### DATA SHOWN
%%
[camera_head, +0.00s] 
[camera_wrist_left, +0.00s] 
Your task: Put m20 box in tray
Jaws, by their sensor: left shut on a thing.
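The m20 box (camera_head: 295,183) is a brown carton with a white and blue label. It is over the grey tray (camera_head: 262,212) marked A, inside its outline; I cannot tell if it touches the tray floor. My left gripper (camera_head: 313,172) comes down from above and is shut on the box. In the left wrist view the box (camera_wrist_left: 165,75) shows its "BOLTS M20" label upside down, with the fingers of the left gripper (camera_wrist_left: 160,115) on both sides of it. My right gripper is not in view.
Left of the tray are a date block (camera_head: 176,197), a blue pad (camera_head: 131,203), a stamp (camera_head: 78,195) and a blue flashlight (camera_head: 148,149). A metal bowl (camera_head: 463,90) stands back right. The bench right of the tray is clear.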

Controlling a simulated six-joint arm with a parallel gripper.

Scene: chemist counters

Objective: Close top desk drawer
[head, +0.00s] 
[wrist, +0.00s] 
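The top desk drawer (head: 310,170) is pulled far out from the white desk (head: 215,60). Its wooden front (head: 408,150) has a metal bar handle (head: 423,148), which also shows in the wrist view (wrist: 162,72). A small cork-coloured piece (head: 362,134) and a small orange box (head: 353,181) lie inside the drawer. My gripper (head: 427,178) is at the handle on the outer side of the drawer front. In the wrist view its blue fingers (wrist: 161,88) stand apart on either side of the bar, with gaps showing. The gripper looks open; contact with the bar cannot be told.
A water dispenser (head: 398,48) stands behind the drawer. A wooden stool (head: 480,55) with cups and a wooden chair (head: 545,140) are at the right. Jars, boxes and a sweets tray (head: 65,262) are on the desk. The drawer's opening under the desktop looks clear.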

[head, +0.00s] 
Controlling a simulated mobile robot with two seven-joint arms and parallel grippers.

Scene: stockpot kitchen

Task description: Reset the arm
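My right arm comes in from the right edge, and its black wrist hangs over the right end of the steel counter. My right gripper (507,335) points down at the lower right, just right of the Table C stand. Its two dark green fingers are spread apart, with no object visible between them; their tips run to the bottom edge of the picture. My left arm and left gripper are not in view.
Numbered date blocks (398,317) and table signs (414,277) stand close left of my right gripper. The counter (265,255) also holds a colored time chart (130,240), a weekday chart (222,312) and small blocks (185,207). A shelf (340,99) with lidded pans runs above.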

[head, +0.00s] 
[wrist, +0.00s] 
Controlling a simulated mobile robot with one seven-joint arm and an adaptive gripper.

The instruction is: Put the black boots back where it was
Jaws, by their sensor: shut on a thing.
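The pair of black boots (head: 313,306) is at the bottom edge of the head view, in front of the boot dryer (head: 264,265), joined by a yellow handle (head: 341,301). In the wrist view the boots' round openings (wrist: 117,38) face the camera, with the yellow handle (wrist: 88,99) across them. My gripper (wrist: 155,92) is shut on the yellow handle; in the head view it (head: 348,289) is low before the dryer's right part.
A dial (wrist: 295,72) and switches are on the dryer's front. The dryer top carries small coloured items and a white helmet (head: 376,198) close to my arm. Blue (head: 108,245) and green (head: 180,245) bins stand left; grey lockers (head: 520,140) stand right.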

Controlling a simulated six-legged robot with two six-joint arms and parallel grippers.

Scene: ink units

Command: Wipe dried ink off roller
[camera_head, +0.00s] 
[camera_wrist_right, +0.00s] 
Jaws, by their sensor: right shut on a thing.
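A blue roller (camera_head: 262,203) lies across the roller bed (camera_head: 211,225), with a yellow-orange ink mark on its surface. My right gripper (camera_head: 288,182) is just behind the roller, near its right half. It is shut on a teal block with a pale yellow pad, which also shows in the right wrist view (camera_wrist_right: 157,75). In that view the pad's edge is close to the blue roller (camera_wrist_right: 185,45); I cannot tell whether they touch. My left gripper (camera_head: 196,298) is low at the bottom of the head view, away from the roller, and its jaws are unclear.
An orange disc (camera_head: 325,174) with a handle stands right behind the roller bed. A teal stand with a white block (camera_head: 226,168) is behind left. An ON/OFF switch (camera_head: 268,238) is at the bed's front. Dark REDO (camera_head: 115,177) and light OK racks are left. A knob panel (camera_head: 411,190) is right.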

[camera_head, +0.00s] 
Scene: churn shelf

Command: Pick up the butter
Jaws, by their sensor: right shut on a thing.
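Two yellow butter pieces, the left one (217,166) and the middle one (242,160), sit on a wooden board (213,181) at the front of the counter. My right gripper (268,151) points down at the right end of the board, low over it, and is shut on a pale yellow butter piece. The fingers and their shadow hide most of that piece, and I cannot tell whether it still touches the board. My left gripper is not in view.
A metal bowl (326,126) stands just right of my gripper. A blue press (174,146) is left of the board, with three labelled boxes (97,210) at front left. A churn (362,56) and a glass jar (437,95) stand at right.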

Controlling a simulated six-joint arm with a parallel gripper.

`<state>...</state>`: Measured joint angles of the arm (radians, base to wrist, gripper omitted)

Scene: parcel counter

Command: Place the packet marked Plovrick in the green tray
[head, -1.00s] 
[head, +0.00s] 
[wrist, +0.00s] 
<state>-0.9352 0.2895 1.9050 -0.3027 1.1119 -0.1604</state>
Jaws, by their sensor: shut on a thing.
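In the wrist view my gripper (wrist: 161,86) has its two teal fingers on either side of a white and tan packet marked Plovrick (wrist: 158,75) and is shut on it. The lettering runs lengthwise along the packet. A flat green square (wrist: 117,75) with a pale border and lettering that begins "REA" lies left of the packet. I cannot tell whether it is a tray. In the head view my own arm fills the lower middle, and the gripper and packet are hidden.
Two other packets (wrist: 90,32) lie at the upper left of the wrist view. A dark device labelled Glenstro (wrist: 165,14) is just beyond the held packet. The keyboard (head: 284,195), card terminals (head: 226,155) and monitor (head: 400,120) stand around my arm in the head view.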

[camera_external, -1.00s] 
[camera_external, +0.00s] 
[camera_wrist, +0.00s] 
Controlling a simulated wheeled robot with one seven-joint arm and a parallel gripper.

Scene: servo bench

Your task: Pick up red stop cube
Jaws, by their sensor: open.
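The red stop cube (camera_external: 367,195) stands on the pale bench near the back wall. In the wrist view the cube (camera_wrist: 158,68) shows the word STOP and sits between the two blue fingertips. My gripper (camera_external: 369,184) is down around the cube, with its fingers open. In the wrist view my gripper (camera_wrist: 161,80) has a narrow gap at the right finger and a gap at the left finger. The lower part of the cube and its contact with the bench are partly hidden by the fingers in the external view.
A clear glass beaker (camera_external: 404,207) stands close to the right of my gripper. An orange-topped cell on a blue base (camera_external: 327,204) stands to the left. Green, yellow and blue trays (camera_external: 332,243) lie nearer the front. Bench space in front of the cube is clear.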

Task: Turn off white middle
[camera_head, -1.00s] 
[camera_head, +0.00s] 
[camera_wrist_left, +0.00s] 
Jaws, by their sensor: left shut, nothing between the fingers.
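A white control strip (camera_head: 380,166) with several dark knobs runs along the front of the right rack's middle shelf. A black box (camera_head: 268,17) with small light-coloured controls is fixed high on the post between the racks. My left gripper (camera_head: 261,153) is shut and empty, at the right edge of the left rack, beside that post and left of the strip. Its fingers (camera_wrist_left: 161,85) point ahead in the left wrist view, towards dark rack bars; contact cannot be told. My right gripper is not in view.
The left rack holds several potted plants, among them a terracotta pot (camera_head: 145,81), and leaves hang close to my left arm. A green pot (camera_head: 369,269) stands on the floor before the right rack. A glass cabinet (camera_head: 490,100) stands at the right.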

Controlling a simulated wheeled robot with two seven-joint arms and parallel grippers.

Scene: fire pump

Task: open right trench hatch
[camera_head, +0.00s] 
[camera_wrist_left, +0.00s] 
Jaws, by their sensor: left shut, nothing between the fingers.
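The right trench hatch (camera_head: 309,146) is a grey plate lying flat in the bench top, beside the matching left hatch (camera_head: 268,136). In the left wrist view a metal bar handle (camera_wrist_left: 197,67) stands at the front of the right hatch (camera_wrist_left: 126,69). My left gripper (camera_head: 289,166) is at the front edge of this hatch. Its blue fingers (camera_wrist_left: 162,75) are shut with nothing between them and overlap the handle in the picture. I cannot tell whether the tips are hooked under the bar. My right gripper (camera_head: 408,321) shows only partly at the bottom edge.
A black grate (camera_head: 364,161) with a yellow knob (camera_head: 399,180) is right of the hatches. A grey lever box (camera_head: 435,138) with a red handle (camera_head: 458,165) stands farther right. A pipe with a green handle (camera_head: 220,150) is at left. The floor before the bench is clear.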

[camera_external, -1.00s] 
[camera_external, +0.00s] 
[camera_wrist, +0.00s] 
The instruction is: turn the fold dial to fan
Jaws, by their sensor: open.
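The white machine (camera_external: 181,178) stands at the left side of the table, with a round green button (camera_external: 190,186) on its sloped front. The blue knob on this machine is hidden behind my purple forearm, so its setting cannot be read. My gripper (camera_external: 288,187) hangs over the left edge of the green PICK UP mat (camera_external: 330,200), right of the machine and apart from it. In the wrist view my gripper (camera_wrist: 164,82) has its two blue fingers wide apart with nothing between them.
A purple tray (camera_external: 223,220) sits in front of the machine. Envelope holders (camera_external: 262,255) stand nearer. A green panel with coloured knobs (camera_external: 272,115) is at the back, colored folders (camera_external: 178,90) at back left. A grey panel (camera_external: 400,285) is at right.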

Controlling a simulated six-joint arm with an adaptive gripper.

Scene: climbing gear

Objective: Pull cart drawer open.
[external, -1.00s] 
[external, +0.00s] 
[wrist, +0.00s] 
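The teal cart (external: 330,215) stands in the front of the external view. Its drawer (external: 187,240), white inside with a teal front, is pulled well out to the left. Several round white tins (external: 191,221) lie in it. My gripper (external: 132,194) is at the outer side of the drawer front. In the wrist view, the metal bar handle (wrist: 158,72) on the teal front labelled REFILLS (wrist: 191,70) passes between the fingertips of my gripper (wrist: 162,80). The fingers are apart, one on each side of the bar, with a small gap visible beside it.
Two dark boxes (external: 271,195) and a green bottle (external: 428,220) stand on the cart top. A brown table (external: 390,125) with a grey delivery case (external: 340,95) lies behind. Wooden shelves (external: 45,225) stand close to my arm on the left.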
%%
### WHAT THE EXERCISE ASKS
Search the data above for the string "adaptive" and copy each line that has it.

### CORRECT RESULT
Controlling a simulated mobile robot with one seven-joint arm and an adaptive gripper.
Controlling a simulated six-joint arm with an adaptive gripper.

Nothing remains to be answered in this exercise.